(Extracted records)

-----

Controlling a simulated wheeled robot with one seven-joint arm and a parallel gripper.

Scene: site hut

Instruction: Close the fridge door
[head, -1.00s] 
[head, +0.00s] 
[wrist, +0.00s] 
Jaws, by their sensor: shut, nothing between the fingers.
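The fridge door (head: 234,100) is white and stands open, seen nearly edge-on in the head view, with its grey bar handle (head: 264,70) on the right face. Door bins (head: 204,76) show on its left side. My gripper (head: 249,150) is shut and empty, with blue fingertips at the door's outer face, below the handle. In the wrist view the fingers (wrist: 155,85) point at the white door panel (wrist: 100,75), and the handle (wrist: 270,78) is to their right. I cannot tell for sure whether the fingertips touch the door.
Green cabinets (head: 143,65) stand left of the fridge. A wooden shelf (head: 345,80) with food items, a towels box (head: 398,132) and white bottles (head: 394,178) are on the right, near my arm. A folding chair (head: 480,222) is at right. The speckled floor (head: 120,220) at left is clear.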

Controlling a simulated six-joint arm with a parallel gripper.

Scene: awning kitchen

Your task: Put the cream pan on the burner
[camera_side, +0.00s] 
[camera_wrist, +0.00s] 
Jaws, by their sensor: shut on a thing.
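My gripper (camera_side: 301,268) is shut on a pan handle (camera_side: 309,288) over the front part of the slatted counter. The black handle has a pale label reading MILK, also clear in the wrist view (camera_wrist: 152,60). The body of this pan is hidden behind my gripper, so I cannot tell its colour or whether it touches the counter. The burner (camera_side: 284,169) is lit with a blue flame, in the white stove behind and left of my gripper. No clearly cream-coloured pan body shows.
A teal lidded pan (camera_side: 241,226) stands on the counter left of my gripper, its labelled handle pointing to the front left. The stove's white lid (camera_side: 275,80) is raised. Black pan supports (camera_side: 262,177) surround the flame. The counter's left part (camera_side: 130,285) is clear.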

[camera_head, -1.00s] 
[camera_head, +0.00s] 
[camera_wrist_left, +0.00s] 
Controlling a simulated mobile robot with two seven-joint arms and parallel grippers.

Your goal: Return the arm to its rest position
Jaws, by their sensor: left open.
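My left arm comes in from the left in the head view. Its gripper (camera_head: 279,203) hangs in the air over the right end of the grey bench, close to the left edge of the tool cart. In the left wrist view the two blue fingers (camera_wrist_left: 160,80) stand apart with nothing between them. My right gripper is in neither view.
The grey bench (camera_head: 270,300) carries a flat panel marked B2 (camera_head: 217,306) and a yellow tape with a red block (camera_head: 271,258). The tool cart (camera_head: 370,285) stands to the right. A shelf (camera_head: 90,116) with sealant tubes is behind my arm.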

-----

### Exercise task:
Print the lines above, unchanged, from the start of the records to the line with "[wrist, +0.00s]", including that final line.

### Answer in full:
Controlling a simulated wheeled robot with one seven-joint arm and a parallel gripper.

Scene: site hut

Instruction: Close the fridge door
[head, -1.00s] 
[head, +0.00s] 
[wrist, +0.00s] 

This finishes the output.